In West Des Moines, Iowa, Brian Rhoads lobbied his administration for funding available through the district’s curriculum budget. He made his case by comparing the heart rate monitors to textbooks and providing the administration with every piece of relevant data on the benefits the heart rate monitors would provide his students, including data on how healthy students are more likely to find academic success.

“We must continue to create awareness of what we are doing to benefit students academically, socially and emotionally, and the like,” Rhoads said. “We have to get that in front of everyone. The community needs to know what’s going on in the program.
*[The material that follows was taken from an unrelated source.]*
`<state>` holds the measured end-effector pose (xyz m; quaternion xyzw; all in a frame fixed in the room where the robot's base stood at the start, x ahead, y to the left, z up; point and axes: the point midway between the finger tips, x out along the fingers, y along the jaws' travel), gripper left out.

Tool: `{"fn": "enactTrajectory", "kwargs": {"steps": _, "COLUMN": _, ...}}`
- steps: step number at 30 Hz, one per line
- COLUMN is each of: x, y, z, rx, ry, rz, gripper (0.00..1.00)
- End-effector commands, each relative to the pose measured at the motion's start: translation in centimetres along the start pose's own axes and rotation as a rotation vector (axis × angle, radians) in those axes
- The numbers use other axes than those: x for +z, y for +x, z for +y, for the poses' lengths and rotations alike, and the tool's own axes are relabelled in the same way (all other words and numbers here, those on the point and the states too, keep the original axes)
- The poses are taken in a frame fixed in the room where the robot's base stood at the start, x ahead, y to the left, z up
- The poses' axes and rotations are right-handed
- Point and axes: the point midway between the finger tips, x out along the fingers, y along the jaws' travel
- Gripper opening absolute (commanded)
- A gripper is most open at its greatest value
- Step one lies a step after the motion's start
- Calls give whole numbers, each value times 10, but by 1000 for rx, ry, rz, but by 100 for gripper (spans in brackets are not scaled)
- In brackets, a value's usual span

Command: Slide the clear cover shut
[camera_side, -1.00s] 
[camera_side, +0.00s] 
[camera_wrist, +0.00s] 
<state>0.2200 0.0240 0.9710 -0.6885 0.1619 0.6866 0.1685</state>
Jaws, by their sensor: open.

If you don’t share the information [and the data], they won’t know.”

Leaving no stone unturned

Newton, Kansas, teacher Mario Nava hosted community events at both of the elementary schools where he teaches, applied for several grants and even hosted a garage sale to raise enough money to fund his purchase. The effort paid off: Nava raised enough to put adidas Zone monitors on his students at both Sunset and Northridge elementary schools as early as next month.

“They can see how active they were,” Nava said. “It is a learning tool for students to see how important it is to stay healthy and maintain an active lifestyle — not just while you are young but as you get older.”

The study of heart rate – and the academic and health benefits of exercising at an elevated heart rate – continues to grow. Teachers work tirelessly to find funding that allows them to give students access to technology that can set them on the path to a healthy life, and IHT will continue to support them in this endeavor.